Records provided:
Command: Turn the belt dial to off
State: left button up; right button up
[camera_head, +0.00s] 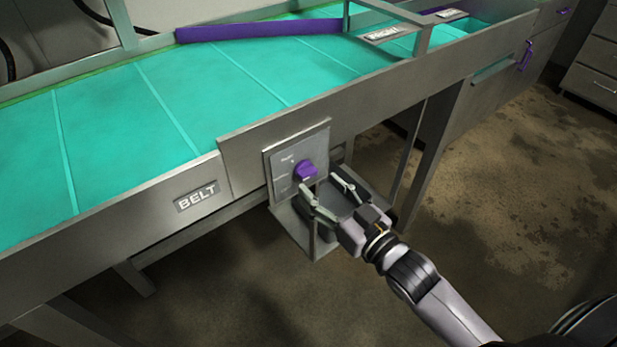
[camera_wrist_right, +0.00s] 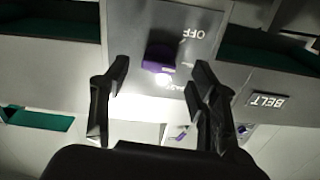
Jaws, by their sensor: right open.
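The belt dial is a purple knob (camera_head: 306,170) on a grey panel (camera_head: 284,163) on the front side of the conveyor. In the right wrist view the purple dial (camera_wrist_right: 160,60) shows upside down, with the word OFF on its panel (camera_wrist_right: 197,20) beside it. My right gripper (camera_head: 325,196) is open, with its fingers pointing toward the dial from just below and in front. In the wrist view the dial lies beyond and between the two open fingertips (camera_wrist_right: 158,75), with no contact visible. My left gripper is not in view.
The conveyor has a teal belt (camera_head: 110,120) and a purple guide bar (camera_head: 258,30). A BELT label (camera_head: 196,196) is left of the panel. A grey bracket (camera_head: 312,240) hangs below the panel. Stained floor (camera_head: 520,200) lies open to the right.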

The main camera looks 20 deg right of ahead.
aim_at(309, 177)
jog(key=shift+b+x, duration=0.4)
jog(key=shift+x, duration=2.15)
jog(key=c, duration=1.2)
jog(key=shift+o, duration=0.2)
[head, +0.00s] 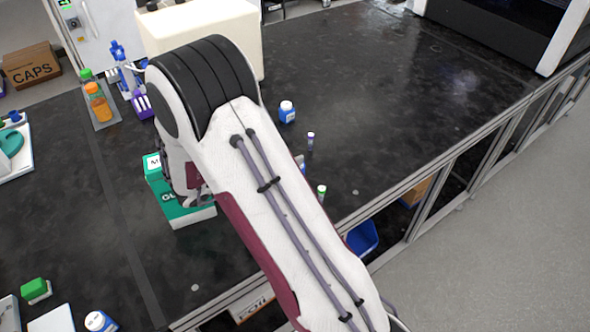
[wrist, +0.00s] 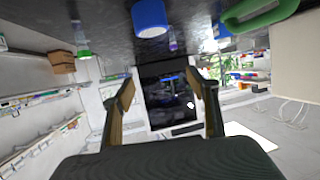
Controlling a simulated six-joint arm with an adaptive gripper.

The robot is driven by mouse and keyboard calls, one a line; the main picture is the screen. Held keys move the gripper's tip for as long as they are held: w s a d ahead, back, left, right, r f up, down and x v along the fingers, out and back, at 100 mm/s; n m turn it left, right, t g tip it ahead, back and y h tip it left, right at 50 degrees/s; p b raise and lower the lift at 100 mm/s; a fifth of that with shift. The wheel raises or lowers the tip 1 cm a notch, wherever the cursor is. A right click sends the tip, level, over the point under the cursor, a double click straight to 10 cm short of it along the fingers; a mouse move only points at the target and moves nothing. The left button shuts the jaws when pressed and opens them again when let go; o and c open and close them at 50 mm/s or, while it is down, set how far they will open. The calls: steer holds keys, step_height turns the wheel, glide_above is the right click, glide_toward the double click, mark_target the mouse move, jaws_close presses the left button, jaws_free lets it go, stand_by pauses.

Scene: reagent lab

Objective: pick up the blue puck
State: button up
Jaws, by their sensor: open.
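I cannot clearly pick out a blue puck in either view. In the wrist view, which is upside down, a short blue cylinder (wrist: 149,17) with a pale end stands at the top, beyond my gripper (wrist: 162,90) and apart from it. I cannot tell whether it is the puck or a bottle. My gripper is open, with its two fingers wide apart and nothing between them. In the head view my arm mostly hides the gripper, which is low by the green and white box (head: 180,207).
A blue and white bottle (head: 287,112) and small vials (head: 311,140) stand right of my arm. Another blue and white container (head: 99,321) and a green block (head: 35,289) are at lower left. A rack with bottles (head: 101,108) is at upper left. The black bench's right side is mostly clear.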

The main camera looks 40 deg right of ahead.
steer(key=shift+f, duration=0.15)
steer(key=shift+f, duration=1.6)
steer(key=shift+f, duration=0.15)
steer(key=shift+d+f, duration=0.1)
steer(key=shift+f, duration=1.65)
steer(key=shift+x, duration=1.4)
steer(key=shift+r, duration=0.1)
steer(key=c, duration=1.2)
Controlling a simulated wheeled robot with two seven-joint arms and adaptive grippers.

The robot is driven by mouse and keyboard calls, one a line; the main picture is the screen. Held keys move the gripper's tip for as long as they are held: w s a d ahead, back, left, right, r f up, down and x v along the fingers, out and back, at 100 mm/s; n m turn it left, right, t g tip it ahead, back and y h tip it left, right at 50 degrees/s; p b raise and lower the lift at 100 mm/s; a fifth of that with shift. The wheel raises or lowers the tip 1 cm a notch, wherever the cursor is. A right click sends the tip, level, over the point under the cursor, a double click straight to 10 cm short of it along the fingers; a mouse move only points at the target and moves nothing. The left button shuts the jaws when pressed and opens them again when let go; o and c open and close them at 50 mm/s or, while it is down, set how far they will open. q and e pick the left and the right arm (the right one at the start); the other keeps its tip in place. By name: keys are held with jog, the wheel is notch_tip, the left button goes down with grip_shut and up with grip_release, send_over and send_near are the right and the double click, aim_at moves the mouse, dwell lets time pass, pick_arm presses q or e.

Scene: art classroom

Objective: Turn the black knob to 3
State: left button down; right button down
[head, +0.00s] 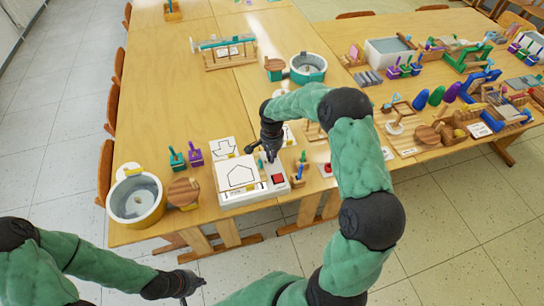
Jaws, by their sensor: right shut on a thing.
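A white device box (225,197) stands near the front edge of the table, with an outlined panel and a red square on its top. My right gripper (270,158) reaches down from above to the box's right rear part and is shut there. The black knob is hidden by the dark fingers, and its pointer and any numbers cannot be read. My left gripper (198,284) is low in front of the table, away from the box, over the floor; its fingers are too small to judge.
A yellow-and-grey round tub (135,199) and a wooden disc (183,192) stand left of the box. Purple and teal stamps (195,153) are behind them. Small tools (299,170) stand close on the right. The table's left middle (160,90) is clear.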

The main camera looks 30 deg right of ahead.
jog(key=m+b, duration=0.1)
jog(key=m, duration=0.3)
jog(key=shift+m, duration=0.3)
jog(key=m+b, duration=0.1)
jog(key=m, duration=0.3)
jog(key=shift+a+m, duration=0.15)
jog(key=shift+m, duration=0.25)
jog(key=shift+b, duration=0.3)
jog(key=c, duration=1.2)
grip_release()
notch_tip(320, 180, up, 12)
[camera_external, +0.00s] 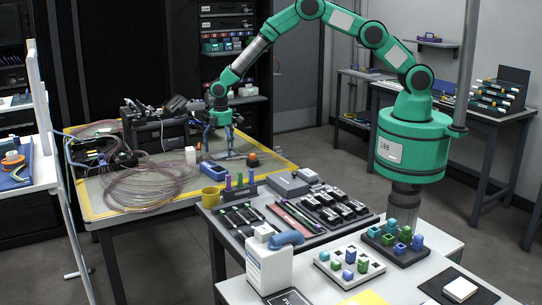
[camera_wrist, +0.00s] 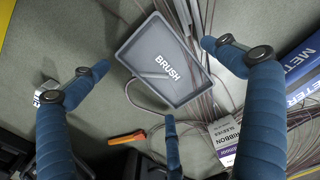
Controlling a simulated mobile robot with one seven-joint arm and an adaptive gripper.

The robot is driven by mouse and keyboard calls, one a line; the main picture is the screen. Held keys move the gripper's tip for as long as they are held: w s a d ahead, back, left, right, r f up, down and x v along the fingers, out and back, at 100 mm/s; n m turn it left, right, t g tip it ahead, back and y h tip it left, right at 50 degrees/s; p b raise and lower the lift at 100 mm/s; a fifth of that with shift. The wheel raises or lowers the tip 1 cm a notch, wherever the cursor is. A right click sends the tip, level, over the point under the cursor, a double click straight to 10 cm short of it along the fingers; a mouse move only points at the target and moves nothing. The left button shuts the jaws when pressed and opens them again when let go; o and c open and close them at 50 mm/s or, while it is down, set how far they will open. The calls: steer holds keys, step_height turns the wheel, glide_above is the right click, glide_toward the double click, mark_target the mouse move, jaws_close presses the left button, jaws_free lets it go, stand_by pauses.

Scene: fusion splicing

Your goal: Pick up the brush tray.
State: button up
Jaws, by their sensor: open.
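The brush tray (camera_wrist: 187,88) is a shallow dark grey tray marked BRUSH. It lies on the table in the upper middle of the wrist view, and a thin brush-like item shows inside it. My gripper (camera_wrist: 156,68) has three blue fingers spread apart around the tray, one to its left, one to its right and one below it in the picture. Nothing is held. In the external view my gripper (camera_external: 221,148) points down over the back table's right part. I cannot clearly make out the tray there.
Clear tubes or cables (camera_wrist: 218,105) run beside the tray. A ribbon sleeves box (camera_wrist: 224,140), blue METER boxes (camera_wrist: 298,75) and an orange-handled tool (camera_wrist: 127,137) lie around it.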

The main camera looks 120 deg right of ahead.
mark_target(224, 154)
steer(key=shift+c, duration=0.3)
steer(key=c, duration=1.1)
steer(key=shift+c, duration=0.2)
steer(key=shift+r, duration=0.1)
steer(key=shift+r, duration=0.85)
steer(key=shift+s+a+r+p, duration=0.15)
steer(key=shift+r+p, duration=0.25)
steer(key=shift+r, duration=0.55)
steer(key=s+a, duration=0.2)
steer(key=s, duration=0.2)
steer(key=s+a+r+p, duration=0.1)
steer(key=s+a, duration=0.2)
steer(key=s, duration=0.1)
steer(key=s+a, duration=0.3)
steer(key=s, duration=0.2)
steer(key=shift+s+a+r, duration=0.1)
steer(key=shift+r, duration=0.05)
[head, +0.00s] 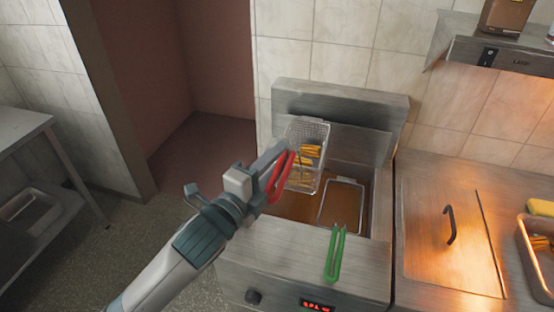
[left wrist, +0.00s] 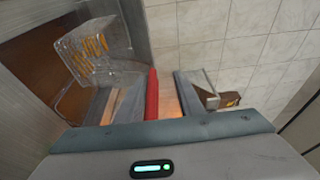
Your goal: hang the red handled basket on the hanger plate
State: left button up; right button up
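The red handled basket (head: 308,131) is a wire mesh basket holding fries, at the back left of the fryer vat. It stands higher than the other basket, its far end against the hanger plate (head: 362,146), the upright steel at the fryer's back. I cannot tell whether it is hooked there. My left gripper (head: 272,174) is at its red handle (head: 281,178). In the left wrist view the handle (left wrist: 152,94) lies against the left finger, with a gap to the right finger, so the gripper looks open around it. The basket (left wrist: 92,52) shows at upper left. My right gripper is out of view.
A second basket with a green handle (head: 335,254) sits in the vat at right. A steel counter with a lidded hatch (head: 452,236) and a tray (head: 531,262) lies right of the fryer. A shelf (head: 500,50) is above it. A steel table (head: 22,130) stands far left.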

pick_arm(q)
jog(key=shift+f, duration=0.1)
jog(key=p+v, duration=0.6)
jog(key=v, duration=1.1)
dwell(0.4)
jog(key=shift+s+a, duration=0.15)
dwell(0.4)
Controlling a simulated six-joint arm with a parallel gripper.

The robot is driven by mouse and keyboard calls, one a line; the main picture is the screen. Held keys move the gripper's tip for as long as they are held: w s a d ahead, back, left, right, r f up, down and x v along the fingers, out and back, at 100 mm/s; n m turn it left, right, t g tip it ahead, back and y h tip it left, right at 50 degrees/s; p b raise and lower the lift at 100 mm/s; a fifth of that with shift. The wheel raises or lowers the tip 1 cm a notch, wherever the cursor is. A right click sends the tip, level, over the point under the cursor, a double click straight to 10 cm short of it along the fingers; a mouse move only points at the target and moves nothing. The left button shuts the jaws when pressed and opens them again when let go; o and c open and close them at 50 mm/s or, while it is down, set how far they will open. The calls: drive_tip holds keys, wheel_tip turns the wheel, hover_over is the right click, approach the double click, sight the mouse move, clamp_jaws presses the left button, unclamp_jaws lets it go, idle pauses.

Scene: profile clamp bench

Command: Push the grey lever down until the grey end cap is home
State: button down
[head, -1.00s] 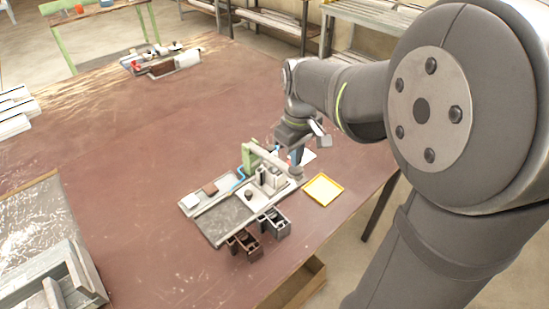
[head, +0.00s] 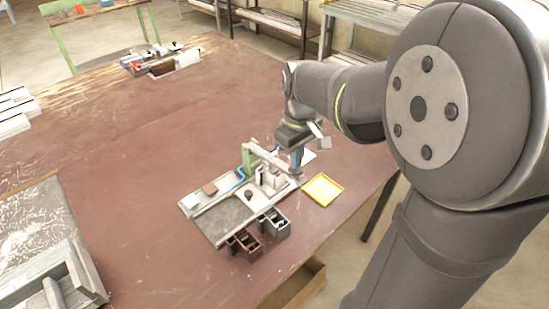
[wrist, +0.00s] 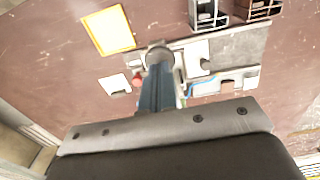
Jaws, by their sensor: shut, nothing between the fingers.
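The grey lever (head: 270,159) runs from a green post (head: 248,157) rightward over the clamp fixture, sloping down to a round dark knob. The knob (wrist: 159,53) shows at my fingertips in the wrist view. My gripper (head: 297,164) is shut and empty, pointing down at the knob end; it seems to touch it, but the contact is hard to see. My fingers (wrist: 159,72) hide much of the lever in the wrist view. Grey blocks (head: 268,178) stand beneath the lever; I cannot tell the end cap or its seating among them.
A yellow tray (head: 322,190) lies right of the fixture. Dark brown (head: 244,244) and grey (head: 274,224) bins stand at its front. A white card (wrist: 115,84) and a red part (wrist: 137,80) lie near my fingers. The table's left middle is clear.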

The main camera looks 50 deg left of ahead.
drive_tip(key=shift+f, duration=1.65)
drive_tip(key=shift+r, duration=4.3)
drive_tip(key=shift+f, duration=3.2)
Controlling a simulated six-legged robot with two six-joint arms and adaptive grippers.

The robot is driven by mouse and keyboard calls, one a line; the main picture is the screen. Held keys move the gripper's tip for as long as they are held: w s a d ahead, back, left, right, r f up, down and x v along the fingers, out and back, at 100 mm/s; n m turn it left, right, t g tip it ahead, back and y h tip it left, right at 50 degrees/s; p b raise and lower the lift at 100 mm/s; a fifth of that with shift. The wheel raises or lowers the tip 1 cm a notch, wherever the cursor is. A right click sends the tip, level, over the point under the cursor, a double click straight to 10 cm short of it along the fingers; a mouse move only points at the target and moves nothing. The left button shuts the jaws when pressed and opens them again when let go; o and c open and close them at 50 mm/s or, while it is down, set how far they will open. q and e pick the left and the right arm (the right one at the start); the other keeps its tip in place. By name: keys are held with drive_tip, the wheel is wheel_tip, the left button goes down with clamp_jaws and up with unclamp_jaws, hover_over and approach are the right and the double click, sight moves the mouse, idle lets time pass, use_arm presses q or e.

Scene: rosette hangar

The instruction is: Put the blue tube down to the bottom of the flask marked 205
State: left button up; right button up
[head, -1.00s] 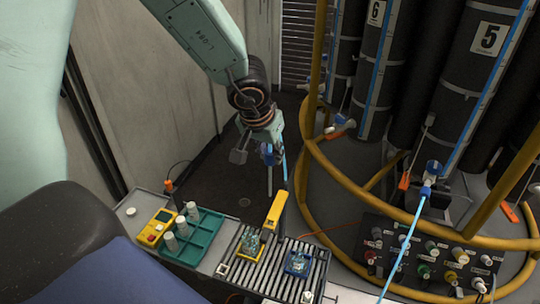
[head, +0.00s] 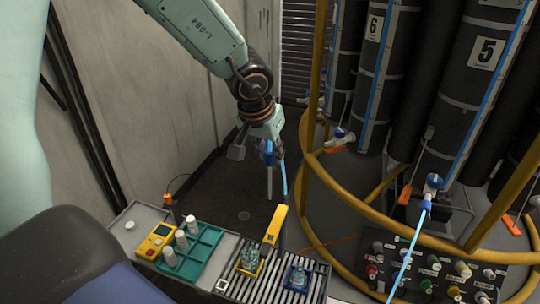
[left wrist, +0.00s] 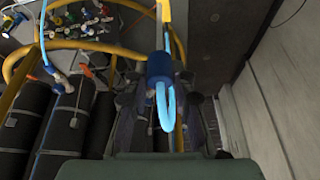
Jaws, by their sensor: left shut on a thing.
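My left gripper (head: 268,155) hangs in mid-air beyond the bench, shut on the dark blue collar of the blue tube. The light blue tube (head: 285,178) shows below the gripper in the head view. In the left wrist view the collar (left wrist: 160,70) sits between the fingers and the tube (left wrist: 168,105) bends in a loop. Two small clear flasks stand on the roller bench: one on a yellow base (head: 249,258), one on a blue base (head: 298,276). The number 205 cannot be read on either. The tube is apart from both flasks. My right gripper is not in view.
A yellow upright device (head: 274,228) stands at the bench's back edge, between gripper and flasks. A green rack (head: 190,252) with white vials and a yellow meter (head: 155,242) are at left. Yellow rails (head: 312,130) and black cylinders (head: 480,60) stand at right.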

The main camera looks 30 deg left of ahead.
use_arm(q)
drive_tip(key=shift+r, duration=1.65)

Problem to solve:
What do the lines above say from the one containing "Your goal: hang" down to the one containing "Controlling a simulated six-joint arm with a parallel"? Return them exactly, both end lines included, and only them.

Final result:
Your goal: hang the red handled basket on the hanger plate
State: left button up; right button up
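The red handled basket (head: 308,131) is a wire mesh basket holding fries, at the back left of the fryer vat. It stands higher than the other basket, its far end against the hanger plate (head: 362,146), the upright steel at the fryer's back. I cannot tell whether it is hooked there. My left gripper (head: 272,174) is at its red handle (head: 281,178). In the left wrist view the handle (left wrist: 152,94) lies against the left finger, with a gap to the right finger, so the gripper looks open around it. The basket (left wrist: 92,52) shows at upper left. My right gripper is out of view.
A second basket with a green handle (head: 335,254) sits in the vat at right. A steel counter with a lidded hatch (head: 452,236) and a tray (head: 531,262) lies right of the fryer. A shelf (head: 500,50) is above it. A steel table (head: 22,130) stands far left.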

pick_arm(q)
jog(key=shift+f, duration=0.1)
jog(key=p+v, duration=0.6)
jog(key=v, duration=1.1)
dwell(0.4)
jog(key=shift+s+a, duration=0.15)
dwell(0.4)
Controlling a simulated six-joint arm with a parallel gripper.

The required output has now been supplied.